North Carolina has long been acknowledged by music fans as a state that punches above its weight artistically. One of the particularly musically fertile areas in the state is the Triangle – Raleigh, Durham and Chapel Hill. The local music scene has generated many well-known acts over the years. One of these, whose star burned brightly for a brief period, was Chapel Hill band Patty Hurst Shifter. They released their debut, ‘Beestinger Lullabies’ in 2002 and put out their sophomore effort ‘Too Crowded On The Losing End’ in early 2006.
The core band comprised J Chris Smith (lead vocal, guitars and the band’s principal lyricist), Marc E Smith (guitars, vocals), Jesse Huebner (bass, vocals) and Skillet Gilmore (drums). For ‘Too Crowded On The Losing End’, they added support from local musicians Ron Bartholomew (who played bass on most of the tracks) and Greg Elkins (keyboards) as well as occasional input from Caitlin Cary and Tonya Lamm (backing vocals), original drummer Jonny Williams (percussion) and Ian McLagan (Hammond B-3).
The group, whose mission statement was according to one source “rock like hell”, kicked off the album doing just that on ‘She’s Like A Song’ with its sharp guitar riffs, looping bass and harmonies pushing rather than just framing the chorus.
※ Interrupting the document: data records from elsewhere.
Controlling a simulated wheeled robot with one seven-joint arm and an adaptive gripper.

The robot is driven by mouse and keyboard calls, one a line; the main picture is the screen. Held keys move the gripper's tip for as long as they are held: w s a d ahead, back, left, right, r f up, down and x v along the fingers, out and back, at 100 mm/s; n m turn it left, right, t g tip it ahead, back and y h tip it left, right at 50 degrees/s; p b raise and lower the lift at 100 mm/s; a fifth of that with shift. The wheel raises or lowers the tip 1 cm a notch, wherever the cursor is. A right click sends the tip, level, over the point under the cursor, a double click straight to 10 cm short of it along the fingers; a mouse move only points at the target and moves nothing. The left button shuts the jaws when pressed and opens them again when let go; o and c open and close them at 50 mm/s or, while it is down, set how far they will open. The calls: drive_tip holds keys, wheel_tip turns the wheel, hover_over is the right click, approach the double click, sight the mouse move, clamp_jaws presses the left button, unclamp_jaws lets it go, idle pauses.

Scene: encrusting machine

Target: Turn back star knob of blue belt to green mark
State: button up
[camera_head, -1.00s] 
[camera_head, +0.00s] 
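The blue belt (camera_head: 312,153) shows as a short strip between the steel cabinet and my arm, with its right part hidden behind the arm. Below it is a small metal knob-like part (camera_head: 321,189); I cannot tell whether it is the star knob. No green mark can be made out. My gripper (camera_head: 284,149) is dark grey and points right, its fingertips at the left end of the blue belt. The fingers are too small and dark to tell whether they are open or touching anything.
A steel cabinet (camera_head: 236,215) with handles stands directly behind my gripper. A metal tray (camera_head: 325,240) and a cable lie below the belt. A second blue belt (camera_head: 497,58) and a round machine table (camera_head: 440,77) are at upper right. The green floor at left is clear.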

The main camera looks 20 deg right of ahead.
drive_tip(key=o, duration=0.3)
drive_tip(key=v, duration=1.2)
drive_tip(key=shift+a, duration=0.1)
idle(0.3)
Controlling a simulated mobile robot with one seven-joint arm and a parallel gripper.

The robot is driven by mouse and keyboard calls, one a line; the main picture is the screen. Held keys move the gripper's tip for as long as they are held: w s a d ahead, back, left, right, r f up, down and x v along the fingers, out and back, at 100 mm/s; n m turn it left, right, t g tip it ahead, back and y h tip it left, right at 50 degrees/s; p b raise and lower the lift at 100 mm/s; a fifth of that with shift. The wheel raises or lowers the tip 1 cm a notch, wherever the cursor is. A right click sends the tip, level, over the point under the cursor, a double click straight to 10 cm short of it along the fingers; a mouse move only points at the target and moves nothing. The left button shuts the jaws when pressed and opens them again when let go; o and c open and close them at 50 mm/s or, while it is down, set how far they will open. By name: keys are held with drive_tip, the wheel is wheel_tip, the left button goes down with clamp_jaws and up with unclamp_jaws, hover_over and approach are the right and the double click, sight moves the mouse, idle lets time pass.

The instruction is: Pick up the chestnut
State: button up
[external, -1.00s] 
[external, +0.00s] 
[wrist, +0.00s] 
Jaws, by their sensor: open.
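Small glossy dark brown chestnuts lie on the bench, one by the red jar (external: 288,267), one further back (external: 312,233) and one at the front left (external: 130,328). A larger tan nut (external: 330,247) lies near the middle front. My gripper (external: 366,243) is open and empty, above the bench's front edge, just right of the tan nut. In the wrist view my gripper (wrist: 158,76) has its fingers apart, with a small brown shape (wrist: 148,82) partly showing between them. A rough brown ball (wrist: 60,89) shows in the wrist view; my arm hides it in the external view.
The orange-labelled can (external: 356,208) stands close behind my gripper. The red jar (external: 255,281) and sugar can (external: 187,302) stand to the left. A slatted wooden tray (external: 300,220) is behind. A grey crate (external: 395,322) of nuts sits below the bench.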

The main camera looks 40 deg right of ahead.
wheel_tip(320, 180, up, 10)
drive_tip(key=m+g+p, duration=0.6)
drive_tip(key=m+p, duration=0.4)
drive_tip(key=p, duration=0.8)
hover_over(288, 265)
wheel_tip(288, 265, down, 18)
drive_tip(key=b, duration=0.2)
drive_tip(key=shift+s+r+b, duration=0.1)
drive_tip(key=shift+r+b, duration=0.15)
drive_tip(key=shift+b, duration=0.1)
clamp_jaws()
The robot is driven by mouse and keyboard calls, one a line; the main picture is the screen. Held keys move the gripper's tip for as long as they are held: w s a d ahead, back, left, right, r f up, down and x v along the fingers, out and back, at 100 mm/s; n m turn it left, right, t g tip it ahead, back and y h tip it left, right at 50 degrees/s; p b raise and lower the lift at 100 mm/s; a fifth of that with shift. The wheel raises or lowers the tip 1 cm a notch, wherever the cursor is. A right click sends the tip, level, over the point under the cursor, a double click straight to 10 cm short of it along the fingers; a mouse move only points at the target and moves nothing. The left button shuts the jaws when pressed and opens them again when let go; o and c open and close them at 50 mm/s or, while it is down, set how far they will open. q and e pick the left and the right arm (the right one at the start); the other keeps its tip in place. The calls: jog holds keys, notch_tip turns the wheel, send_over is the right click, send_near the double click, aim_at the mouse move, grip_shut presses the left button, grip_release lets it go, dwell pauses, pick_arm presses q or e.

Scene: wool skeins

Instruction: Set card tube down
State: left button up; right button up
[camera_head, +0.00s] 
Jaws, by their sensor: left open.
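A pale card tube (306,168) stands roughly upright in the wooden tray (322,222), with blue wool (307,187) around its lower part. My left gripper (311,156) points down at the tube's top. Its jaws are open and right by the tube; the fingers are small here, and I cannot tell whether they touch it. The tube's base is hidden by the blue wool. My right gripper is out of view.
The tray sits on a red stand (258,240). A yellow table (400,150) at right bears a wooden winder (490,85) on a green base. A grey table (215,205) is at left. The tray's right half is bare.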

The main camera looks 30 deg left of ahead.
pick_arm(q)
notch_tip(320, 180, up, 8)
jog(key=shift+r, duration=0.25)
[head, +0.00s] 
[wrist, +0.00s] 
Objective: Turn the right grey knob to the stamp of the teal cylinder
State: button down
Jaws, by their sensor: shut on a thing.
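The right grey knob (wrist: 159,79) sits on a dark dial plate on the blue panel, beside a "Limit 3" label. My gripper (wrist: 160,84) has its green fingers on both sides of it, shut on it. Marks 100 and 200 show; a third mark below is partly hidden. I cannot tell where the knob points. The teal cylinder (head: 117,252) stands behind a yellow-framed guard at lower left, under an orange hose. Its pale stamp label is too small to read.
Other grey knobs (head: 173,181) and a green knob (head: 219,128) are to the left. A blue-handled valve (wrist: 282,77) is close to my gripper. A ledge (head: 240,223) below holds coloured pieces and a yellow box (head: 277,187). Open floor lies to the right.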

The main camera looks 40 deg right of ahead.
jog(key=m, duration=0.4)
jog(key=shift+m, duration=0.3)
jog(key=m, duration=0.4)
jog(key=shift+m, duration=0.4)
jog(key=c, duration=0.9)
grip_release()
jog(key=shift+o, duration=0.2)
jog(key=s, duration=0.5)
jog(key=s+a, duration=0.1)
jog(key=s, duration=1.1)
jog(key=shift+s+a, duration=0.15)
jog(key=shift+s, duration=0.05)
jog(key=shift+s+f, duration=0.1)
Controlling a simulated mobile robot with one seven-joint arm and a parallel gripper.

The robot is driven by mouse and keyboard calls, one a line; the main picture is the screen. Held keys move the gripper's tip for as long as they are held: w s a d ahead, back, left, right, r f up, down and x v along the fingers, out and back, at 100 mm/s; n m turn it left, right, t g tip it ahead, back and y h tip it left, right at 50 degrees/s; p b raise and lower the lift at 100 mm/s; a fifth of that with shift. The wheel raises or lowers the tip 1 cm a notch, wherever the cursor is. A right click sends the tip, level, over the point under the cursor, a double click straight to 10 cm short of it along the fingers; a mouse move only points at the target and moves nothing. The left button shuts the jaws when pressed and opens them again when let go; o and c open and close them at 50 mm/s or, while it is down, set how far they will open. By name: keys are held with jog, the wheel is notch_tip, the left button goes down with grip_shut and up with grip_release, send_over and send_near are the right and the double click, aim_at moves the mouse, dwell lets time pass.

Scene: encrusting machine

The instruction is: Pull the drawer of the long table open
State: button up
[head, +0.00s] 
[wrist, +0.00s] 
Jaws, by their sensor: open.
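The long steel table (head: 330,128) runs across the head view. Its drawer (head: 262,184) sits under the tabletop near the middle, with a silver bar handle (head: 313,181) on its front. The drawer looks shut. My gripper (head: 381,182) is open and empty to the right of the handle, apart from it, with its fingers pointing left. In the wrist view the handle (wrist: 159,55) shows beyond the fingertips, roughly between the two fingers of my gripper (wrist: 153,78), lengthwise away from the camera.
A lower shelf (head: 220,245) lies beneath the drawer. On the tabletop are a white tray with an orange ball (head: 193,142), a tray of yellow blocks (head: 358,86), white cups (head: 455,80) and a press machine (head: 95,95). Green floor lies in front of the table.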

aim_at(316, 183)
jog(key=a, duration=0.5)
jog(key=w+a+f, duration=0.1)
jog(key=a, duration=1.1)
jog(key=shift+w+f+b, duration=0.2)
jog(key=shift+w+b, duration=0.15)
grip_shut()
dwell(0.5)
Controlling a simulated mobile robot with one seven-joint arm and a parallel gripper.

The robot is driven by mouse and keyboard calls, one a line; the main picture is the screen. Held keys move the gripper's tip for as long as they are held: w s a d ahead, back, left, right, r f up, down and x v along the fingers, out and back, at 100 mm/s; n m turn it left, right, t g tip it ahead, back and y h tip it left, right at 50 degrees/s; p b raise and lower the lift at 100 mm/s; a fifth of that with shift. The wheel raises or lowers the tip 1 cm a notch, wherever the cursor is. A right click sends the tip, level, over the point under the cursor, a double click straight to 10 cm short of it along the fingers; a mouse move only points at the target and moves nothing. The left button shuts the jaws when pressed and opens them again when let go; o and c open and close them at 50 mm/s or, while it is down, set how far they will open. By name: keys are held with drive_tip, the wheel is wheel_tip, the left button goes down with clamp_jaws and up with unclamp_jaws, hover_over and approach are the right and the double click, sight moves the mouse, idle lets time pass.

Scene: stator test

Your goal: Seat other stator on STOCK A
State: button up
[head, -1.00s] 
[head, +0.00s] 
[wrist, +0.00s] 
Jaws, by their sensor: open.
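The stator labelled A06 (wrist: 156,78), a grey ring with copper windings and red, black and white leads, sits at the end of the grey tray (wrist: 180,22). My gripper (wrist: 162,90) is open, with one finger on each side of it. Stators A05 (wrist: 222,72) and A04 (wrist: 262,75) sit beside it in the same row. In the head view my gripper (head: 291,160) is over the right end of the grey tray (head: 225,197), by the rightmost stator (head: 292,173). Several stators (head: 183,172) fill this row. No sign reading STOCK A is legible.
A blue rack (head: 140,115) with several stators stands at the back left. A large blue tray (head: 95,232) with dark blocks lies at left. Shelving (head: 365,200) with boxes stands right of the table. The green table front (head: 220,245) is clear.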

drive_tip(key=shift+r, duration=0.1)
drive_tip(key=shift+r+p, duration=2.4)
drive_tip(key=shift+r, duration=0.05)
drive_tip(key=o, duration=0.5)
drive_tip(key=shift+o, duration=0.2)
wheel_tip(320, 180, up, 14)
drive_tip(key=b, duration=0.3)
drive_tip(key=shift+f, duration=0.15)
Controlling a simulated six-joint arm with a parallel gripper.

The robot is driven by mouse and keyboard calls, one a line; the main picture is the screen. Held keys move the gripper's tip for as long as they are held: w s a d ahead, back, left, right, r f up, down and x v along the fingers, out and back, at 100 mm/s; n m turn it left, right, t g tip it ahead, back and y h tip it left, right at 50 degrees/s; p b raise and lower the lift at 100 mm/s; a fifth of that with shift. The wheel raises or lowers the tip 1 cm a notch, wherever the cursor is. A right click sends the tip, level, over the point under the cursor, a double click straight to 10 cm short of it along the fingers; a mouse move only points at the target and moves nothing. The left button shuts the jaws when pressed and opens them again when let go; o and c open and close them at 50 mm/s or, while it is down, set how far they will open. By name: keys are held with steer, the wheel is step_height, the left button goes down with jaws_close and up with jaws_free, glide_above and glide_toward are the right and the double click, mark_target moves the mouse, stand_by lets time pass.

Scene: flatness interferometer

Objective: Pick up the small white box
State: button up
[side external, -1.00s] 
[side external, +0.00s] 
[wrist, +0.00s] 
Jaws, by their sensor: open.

It’s a pretty breathless two and a half minutes. ‘Never Know’ opens with a sustained single guitar note before dropping into a country rocker which seems to get faster as it goes with some sweet organ from Elkin.
‘When You Lie’ is another cool country rocker with a darker edge “I love it when you lie cause I have got a cold and bitter side”. The fourth song, ‘Shake’ starts slowly but builds and speeds as the lyric gets increasingly dark before rolling into the “Home sweet home hold me down” outro.
Had this been a vinyl release ‘Sadder Side’ would have been a perfect closer to Side 1. It’s a much slower song but one that burns with an intensity only softened slightly by Ian McLagan’s organ which swirls amongst the twin guitars. The lyric is more mournful and resigned before rising into the chorus which echoes the summer rain from earlier in the record before “When it gets too crowded on the losing end only truly cold make it through; and if I shed enough blood in the name of love would it shed a little light on you?” The song climaxes with the twin guitars and McLagan’s organ riffing off one another.
After ‘Happy?’ rocks open the second half of the album likening true love to cyanide while distorted guitars duel, ‘All Washed Up’ kicks in with a riff redolent of the Stones which resurfaces through what is almost an old-fashioned pop rock song. ‘Break Everything’ follows managing to create a singalong chorus from “Eventually she breaks everything that she sees” while ending on the more positive “hope to love you eventually”. It runs into ‘Shine’ a rocker once again driven by the twin guitars.
Which brings us to the album’s highlight ‘Acetylene’, a glorious almost 10 minutes of the altest-country any of us are likely to hear. I was lucky enough to see Patty Hurst Shifter on their European tour in October of 2006 at the Burgerweeshuis in Deventer. Netherlands. They played the free café concert parked at one end of the bar. As they played ‘Acetylene’, jaws dropped and a roomful of punters was utterly captivated. It’s slow paced with the drum beats seeming to switch in mid-bar. Piano, guitars an insistent bass line; beautifully paced verse and a chorus coming together sweetly and a lyric steeped in emotion. One of the songs of the decade if not the century to date. Once it finally slips away, the listener is given an 11 second pause before the uncredited bonus track ‘Worth 2:11AM’ brings the record to a final close.
‘Too Crowded On The Losing End’ was one of the first records that came to mind when considering a contribution to Classic Americana Albums. It’s a record that when you put it on, no matter what else you’re up to, will work its way into your ears, head and feet.